→ **Exercise**: Quote exactly and only this range of lines in the data below: the line that holds "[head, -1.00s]" to the line that holds "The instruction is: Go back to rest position", both included.

→ **Exercise data**:
+++
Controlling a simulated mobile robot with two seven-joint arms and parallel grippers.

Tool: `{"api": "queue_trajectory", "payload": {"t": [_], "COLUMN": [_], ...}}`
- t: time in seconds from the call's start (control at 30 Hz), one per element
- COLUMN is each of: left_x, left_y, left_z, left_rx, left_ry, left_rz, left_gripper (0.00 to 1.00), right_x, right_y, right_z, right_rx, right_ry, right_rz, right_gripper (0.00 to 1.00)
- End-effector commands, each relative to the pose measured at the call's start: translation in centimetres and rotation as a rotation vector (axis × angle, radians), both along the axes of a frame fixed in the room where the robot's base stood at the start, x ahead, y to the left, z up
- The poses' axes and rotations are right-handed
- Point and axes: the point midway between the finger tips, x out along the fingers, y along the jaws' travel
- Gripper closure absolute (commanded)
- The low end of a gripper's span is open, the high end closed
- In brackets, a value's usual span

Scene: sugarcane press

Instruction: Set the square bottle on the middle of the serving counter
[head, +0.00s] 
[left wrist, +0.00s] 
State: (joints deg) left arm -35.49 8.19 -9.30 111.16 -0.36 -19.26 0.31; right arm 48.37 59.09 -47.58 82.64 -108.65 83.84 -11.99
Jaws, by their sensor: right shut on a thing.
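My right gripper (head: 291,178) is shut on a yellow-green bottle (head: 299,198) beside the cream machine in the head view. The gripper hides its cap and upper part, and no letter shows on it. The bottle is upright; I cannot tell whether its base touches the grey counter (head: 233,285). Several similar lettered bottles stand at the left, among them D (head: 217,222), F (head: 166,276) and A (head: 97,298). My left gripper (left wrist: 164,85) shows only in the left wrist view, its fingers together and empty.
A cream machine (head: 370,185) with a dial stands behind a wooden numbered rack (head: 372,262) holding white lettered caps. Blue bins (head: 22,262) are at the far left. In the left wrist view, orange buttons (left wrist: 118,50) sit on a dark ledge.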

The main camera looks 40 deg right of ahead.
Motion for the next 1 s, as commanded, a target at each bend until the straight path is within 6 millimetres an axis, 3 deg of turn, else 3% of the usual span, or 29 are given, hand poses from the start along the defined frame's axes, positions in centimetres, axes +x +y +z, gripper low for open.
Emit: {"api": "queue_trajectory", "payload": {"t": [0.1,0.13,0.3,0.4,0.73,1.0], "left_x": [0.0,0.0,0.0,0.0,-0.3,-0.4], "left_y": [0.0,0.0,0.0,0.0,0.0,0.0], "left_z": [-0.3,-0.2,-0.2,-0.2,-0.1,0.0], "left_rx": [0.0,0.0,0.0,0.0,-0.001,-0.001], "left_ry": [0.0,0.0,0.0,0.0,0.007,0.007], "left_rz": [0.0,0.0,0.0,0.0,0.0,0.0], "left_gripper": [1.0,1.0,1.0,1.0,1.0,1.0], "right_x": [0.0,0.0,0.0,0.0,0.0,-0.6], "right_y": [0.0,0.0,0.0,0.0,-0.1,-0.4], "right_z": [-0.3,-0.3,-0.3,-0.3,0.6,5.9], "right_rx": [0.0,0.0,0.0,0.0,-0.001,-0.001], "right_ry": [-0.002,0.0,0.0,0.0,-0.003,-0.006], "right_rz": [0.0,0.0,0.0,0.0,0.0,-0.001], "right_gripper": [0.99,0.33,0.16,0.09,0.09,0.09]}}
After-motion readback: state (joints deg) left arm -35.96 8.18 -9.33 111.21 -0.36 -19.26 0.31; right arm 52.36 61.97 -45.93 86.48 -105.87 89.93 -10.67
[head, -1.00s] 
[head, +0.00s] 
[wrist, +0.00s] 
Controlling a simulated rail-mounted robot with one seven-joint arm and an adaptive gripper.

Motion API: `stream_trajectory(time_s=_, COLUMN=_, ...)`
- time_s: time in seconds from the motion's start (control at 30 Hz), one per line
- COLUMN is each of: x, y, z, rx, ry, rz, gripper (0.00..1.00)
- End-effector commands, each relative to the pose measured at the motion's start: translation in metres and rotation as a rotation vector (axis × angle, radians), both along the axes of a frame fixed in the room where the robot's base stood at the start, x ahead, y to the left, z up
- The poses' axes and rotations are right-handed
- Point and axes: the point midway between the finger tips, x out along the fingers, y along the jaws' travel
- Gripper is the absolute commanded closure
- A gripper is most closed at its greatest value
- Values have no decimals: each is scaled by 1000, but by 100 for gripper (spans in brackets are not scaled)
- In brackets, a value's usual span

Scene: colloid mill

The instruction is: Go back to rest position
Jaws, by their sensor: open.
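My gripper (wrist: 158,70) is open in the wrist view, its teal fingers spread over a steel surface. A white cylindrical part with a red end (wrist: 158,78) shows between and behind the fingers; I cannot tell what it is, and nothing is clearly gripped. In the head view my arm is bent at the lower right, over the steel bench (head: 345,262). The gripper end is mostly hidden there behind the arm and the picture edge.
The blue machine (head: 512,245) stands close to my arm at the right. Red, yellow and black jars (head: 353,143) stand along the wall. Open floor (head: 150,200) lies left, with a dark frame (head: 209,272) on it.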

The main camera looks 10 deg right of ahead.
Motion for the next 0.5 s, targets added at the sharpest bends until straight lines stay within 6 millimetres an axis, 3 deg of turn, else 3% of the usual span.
+++
→ **Answer to this task**:
[head, -1.00s] 
[head, +0.00s] 
[wrist, +0.00s] 
Controlling a simulated rail-mounted robot with one seven-joint arm and an adaptive gripper.

Motion API: `stream_trajectory(time_s=_, COLUMN=_, ...)`
- time_s: time in seconds from the motion's start (control at 30 Hz), one per line
- COLUMN is each of: x, y, z, rx, ry, rz, gripper (0.00..1.00)
- End-effector commands, each relative to the pose measured at the motion's start: translation in metres and rotation as a rotation vector (axis × angle, radians), both along the axes of a frame fixed in the room where the robot's base stood at the start, x ahead, y to the left, z up
- The poses' axes and rotations are right-handed
- Point and axes: the point midway between the finger tips, x out along the fingers, y along the jaws' travel
- Gripper is the absolute commanded closure
- A gripper is most closed at its greatest value
- Values have no decimals: each is scaled by 1000, but by 100 for gripper (spans in brackets are not scaled)
- In brackets, a value's usual span

Scene: colloid mill

The instruction is: Go back to rest position

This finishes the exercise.